## [Work instructions]
Find every line with the word "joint". Copy those lines.

## [Dataset]
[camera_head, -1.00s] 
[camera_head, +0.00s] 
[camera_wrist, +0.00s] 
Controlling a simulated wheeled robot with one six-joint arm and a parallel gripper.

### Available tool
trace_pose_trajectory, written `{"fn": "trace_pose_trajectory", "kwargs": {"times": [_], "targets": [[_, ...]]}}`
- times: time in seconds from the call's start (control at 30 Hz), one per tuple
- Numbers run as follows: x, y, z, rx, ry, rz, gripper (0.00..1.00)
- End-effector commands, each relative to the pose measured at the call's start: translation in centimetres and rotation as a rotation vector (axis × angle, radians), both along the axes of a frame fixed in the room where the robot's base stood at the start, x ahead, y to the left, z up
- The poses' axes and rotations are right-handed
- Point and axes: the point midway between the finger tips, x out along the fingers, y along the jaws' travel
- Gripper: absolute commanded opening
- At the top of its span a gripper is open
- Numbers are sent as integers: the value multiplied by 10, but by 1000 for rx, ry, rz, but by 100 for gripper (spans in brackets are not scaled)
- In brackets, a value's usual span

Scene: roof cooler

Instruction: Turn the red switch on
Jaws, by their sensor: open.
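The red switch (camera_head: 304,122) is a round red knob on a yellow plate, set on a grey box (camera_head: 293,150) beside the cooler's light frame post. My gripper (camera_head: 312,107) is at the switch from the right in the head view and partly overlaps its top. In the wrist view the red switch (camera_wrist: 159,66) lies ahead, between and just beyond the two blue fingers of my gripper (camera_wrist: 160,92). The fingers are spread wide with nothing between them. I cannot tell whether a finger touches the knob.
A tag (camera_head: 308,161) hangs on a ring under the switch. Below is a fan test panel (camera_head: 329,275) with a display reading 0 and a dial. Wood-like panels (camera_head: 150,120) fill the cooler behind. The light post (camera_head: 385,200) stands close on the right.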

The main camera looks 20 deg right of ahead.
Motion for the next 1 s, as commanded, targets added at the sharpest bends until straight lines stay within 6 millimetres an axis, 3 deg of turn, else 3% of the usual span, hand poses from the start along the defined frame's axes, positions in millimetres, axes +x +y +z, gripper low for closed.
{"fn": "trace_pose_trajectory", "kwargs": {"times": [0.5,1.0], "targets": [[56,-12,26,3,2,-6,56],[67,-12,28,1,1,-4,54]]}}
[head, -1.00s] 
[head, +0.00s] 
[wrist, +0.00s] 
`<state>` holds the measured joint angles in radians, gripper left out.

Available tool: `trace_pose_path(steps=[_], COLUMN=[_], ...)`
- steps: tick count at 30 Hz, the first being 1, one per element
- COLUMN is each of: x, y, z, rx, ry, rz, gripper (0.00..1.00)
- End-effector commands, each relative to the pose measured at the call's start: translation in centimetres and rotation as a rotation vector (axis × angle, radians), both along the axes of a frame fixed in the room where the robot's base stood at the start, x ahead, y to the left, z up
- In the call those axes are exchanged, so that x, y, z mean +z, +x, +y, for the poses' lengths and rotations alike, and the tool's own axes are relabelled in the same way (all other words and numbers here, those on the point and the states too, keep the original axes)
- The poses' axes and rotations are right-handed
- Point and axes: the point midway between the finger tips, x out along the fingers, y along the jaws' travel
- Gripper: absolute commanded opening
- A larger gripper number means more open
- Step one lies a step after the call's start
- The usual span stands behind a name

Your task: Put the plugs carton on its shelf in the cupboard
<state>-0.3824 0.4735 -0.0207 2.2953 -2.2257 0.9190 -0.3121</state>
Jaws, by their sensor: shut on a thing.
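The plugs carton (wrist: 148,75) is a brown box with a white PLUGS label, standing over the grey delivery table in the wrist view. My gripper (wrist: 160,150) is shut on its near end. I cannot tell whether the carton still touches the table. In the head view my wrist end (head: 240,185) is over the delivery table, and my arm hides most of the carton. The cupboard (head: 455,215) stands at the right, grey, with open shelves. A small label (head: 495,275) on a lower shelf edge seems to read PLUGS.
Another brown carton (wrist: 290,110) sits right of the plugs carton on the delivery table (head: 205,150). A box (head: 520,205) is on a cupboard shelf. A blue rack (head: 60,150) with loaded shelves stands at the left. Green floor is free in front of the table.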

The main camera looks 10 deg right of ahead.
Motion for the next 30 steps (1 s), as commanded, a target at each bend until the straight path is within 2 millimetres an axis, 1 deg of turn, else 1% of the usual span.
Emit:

## [Completed exercise]
Controlling a simulated wheeled robot with one six-joint arm and a parallel gripper.
`<state>` holds the measured joint angles in radians, gripper left out.

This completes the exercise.